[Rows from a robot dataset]

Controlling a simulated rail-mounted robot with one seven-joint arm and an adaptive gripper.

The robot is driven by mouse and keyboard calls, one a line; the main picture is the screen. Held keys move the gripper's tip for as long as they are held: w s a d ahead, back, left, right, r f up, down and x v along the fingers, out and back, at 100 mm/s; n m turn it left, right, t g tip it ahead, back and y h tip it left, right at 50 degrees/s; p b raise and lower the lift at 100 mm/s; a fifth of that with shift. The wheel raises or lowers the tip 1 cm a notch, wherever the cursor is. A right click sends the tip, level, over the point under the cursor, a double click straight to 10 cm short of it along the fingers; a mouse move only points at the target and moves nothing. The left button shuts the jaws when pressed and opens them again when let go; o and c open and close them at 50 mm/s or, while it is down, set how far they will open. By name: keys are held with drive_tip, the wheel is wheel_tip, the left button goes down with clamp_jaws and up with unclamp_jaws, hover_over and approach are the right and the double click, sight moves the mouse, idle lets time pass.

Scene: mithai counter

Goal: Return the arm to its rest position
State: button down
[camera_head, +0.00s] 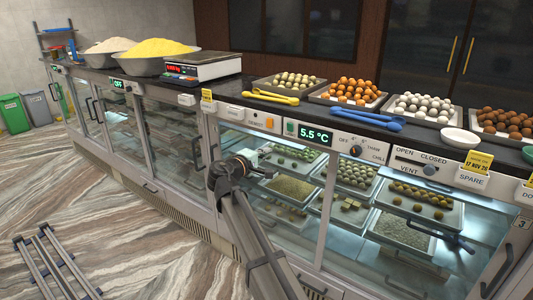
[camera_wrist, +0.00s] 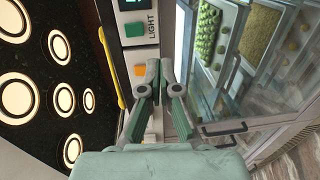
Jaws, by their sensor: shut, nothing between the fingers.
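My gripper (camera_head: 243,163) is at the end of my arm, which reaches up from the bottom middle of the head view. It is in front of the glass display case (camera_head: 180,135), below the counter's control strip. In the wrist view my gripper (camera_wrist: 159,66) has its two fingers together with nothing visible between them. Behind the fingertips is the control panel (camera_wrist: 138,30) marked LIGHT, with a green button. Whether the fingers touch the panel cannot be told.
The black counter top carries trays of sweets (camera_head: 347,93), yellow scoops (camera_head: 270,96), blue scoops (camera_head: 362,117), a scale (camera_head: 203,67) and bowls (camera_head: 155,60). A door handle (camera_head: 456,243) juts out at right. Open floor lies left of my arm.

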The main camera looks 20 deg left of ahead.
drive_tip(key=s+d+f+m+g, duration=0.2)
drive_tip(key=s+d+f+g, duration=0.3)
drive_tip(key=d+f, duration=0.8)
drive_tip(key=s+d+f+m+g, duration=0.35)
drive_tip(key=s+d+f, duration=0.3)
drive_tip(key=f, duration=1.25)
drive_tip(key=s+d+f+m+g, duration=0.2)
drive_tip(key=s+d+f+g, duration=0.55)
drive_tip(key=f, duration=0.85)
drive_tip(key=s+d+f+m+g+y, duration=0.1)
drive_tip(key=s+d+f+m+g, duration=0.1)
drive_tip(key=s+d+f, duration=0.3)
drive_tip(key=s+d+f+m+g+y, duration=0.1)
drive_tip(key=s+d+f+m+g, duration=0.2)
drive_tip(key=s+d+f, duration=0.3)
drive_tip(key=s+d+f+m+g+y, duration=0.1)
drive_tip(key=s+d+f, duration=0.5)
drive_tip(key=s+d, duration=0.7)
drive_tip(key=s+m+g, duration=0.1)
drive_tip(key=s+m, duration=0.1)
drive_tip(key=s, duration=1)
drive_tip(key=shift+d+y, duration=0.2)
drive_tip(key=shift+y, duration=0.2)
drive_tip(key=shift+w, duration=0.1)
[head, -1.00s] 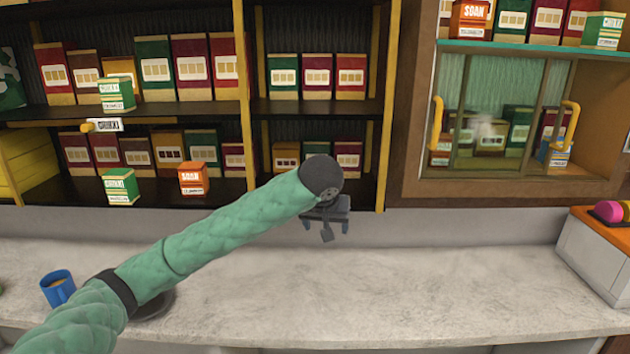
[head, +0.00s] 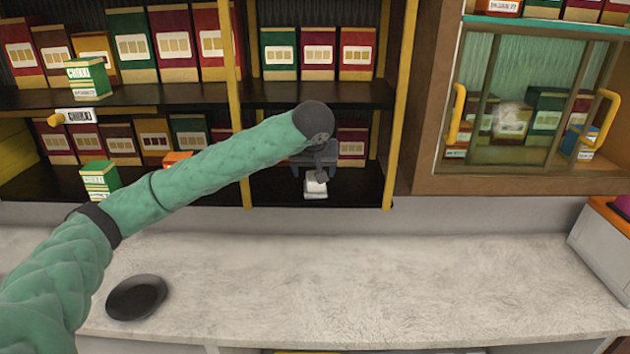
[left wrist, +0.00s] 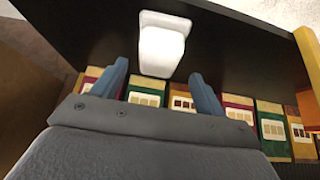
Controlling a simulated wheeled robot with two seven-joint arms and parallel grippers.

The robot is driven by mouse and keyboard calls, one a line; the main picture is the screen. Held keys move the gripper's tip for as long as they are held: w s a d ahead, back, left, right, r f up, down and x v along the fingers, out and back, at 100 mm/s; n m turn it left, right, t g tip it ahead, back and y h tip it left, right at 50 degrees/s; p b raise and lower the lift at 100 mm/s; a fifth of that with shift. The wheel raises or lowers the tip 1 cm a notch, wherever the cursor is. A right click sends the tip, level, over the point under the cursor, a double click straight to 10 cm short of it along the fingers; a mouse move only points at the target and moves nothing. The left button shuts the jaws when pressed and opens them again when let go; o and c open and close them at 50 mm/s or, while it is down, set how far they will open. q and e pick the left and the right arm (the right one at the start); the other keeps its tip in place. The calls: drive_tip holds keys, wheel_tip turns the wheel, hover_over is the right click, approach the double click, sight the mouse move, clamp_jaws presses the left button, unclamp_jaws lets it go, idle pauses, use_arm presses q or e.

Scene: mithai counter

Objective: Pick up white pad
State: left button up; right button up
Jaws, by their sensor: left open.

WHAT THE EXERCISE ASKS:
Without including any picture, repeat the data exactly.

REPLY:
Controlling a simulated rail-mounted robot with one seven-joint arm and an adaptive gripper.

The robot is driven by mouse and keyboard calls, one a line; the main picture is the screen. Held keys move the gripper's tip for as long as they are held: w s a d ahead, back, left, right, r f up, down and x v along the fingers, out and back, at 100 mm/s; n m turn it left, right, t g tip it ahead, back and y h tip it left, right at 50 degrees/s; p b raise and lower the lift at 100 mm/s; a fifth of that with shift. The wheel raises or lowers the tip 1 cm a notch, wherever the cursor is. A right click sends the tip, level, over the point under the cursor, a double click straight to 10 cm short of it along the fingers; a mouse move only points at the target and moves nothing. The left button shuts the jaws when pressed and opens them again when let go; o and c open and close them at 50 mm/s or, while it is down, set how far they will open. By name: keys are held with drive_tip, the wheel is wheel_tip, the left button goes down with clamp_jaws and up with unclamp_jaws, hover_over and approach are the right and the double click, sight moves the mouse, idle lets time pass.

Scene: mithai counter

Goal: Return the arm to its rest position
State: button down
[camera_head, +0.00s] 
[camera_wrist, +0.00s] 
Jaws, by their sensor: shut, nothing between the fingers.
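My gripper (camera_head: 243,163) is at the end of my arm, which reaches up from the bottom middle of the head view. It is in front of the glass display case (camera_head: 180,135), below the counter's control strip. In the wrist view my gripper (camera_wrist: 159,66) has its two fingers together with nothing visible between them. Behind the fingertips is the control panel (camera_wrist: 138,30) marked LIGHT, with a green button. Whether the fingers touch the panel cannot be told.
The black counter top carries trays of sweets (camera_head: 347,93), yellow scoops (camera_head: 270,96), blue scoops (camera_head: 362,117), a scale (camera_head: 203,67) and bowls (camera_head: 155,60). A door handle (camera_head: 456,243) juts out at right. Open floor lies left of my arm.

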The main camera looks 20 deg left of ahead.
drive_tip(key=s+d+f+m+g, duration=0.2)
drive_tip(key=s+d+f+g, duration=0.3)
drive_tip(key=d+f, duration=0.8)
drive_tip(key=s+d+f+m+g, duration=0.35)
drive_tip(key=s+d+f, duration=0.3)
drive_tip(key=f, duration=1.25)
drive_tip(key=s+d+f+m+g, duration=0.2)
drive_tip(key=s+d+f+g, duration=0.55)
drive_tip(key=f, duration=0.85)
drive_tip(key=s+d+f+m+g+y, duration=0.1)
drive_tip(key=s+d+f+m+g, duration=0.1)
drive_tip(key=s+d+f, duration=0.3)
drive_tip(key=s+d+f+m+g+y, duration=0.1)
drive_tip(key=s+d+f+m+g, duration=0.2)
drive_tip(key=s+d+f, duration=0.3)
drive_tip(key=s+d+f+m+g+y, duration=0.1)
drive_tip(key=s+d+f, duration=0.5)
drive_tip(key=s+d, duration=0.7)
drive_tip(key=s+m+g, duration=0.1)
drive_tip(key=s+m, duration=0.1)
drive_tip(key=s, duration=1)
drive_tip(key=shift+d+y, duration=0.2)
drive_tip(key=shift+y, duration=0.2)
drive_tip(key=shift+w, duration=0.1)
[head, -1.00s] 
[head, +0.00s] 
[left wrist, +0.00s] 
Controlling a simulated wheeled robot with two seven-joint arms and parallel grippers.

The robot is driven by mouse and keyboard calls, one a line; the main picture is the screen. Held keys move the gripper's tip for as long as they are held: w s a d ahead, back, left, right, r f up, down and x v along the fingers, out and back, at 100 mm/s; n m turn it left, right, t g tip it ahead, back and y h tip it left, right at 50 degrees/s; p b raise and lower the lift at 100 mm/s; a fifth of that with shift. The wheel raises or lowers the tip 1 cm a notch, wherever the cursor is. A right click sends the tip, level, over the point under the cursor, a double click straight to 10 cm short of it along the fingers; a mouse move only points at the target and moves nothing. The left button shuts the jaws when pressed and opens them again when let go; o and c open and close them at 50 mm/s or, while it is down, set how far they will open. q and e pick the left and the right arm (the right one at the start); the other keeps its tip in place. The calls: drive_tip holds keys, wheel_tip turns the wheel, hover_over is the right click, approach the double click, sight the mouse move, clamp_jaws presses the left button, unclamp_jaws lets it go, idle pauses, use_arm presses q or e.

Scene: mithai counter

Objective: Pick up white pad
State: left button up; right button up
Jaws, by their sensor: left open.

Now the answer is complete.